■ STATED EXERCISE: Identify the lines that contain the string "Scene" and report only how many there are.

■ Dataset rows:
◆ ◆ ◆

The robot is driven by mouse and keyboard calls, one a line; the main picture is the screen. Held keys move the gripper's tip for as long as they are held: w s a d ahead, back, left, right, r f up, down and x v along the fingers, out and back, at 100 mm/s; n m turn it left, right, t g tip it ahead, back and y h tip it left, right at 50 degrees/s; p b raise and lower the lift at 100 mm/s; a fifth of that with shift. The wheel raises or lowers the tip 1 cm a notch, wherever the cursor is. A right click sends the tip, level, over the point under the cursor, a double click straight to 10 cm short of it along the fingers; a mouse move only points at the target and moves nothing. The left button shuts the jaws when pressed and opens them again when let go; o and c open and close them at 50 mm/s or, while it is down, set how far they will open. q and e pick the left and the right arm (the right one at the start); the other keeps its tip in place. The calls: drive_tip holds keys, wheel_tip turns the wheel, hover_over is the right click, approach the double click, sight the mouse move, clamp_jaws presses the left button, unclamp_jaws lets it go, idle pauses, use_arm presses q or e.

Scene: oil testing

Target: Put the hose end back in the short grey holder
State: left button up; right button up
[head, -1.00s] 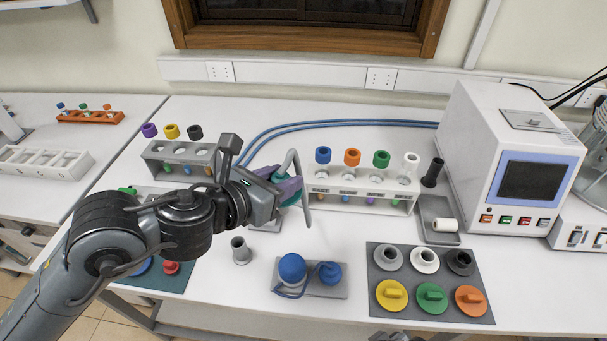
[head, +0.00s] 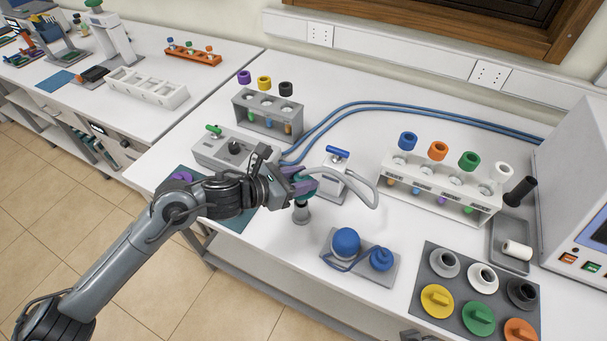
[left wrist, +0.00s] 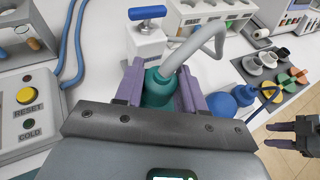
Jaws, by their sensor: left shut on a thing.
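My left gripper (head: 302,184) is shut on the teal hose end (left wrist: 157,88), with a purple finger on each side of it. The grey hose (head: 352,188) curves from the hose end to the white block with a blue handle (head: 335,172). The short grey holder (head: 301,214) stands upright on the table directly below my left gripper in the head view. The gripper partly hides its top, so I cannot tell whether the hose end touches it. My right gripper (left wrist: 272,135) shows at the right edge of the left wrist view, open and empty, away from the hose.
A grey tray with blue bulbs (head: 385,278) lies right of the holder. A control box (head: 225,150) and a tube rack (head: 268,120) stand behind on the left. A white rack (head: 440,192) and a cap board (head: 435,262) stand to the right.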

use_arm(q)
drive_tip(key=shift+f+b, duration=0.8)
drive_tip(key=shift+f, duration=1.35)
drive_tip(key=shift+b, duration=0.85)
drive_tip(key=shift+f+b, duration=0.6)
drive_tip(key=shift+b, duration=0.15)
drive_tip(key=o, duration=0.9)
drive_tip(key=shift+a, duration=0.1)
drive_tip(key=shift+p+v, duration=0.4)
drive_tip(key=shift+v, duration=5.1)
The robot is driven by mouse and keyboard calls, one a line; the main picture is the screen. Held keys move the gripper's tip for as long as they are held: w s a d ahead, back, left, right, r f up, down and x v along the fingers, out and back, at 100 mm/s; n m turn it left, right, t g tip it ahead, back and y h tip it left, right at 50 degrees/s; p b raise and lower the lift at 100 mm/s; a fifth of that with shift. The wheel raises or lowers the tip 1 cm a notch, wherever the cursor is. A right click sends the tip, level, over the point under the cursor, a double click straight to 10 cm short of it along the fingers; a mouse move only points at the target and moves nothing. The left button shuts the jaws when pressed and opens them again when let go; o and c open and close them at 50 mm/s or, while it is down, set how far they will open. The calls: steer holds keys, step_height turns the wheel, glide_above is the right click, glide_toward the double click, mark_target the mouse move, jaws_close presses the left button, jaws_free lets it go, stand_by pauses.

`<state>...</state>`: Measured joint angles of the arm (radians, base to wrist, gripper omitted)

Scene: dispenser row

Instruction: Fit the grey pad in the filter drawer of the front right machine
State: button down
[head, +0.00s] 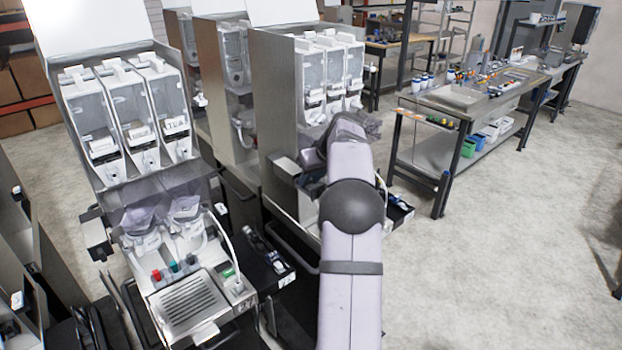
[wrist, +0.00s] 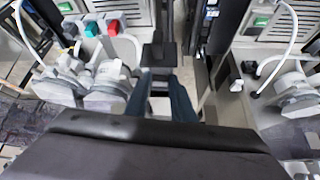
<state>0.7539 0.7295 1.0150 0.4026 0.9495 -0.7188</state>
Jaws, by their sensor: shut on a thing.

◆ ◆ ◆

■ SOLUTION: 2